To the same skillet, add 1 tablespoon olive oil, 6 cloves of minced garlic, and
1/2 teaspoon of red pepper flakes – cook on medium heat for 1 minutes until
garlic is fragrant. Add tomato sauce, 1/2 teaspoon dry basil, stir and bring to
boil – immediately reduce to simmer and simmer for 10 minutes, covered.
Add shredded mozzarella cheese to the sauce and stir to melt until cheese
is completely melted and the sauce thickens – 30 seconds. With heat on
simmer, add 1/2 cup heavy cream and stir to combine.
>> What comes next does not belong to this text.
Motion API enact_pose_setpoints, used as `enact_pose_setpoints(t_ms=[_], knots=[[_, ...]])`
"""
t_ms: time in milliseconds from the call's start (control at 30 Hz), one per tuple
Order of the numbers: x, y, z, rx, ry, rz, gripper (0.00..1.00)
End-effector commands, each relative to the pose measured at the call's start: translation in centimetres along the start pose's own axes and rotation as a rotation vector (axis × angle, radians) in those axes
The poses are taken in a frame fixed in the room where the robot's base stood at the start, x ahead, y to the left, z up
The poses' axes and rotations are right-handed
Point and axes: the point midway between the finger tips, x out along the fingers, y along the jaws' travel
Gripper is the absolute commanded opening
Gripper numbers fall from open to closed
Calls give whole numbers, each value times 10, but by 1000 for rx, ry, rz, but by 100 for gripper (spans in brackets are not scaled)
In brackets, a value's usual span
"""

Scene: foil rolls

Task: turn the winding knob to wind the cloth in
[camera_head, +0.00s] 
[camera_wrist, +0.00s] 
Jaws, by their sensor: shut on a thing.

Add cooked and rinsed pasta, peas, cooked sliced chicken, and half of
chopped cooked bacon to the sauce. Mix to combine. If you cooked pasta in
salted water, if you seasoned chicken generously with salt and used canned
tomato sauce – there is really no need to add salt at this point as everything
should be just perfect. Nevertheless, taste your final pasta and add salt if
necessary. Top with the remaining half of chopped bacon

 

Raspberry (or Blueberry) Muffins by GKT
2 c. Bisquick
¾ c. plus 2 Tbsp. sugar, divided
2 eggs
1 c. sour cream
1 c. frozen or fresh raspberries or blueberries
Combine sugar and Bisquick. In another bowl combine eggs and sour cream.
Stir into dry ingredients then fold in raspberries or blueberries (unthawed).
Fill muffin cups ¾ full and sprinkle 2 Tbsp. of sugar on top.
Bake at 375 for 20-25 minutes or until toothpick is clean.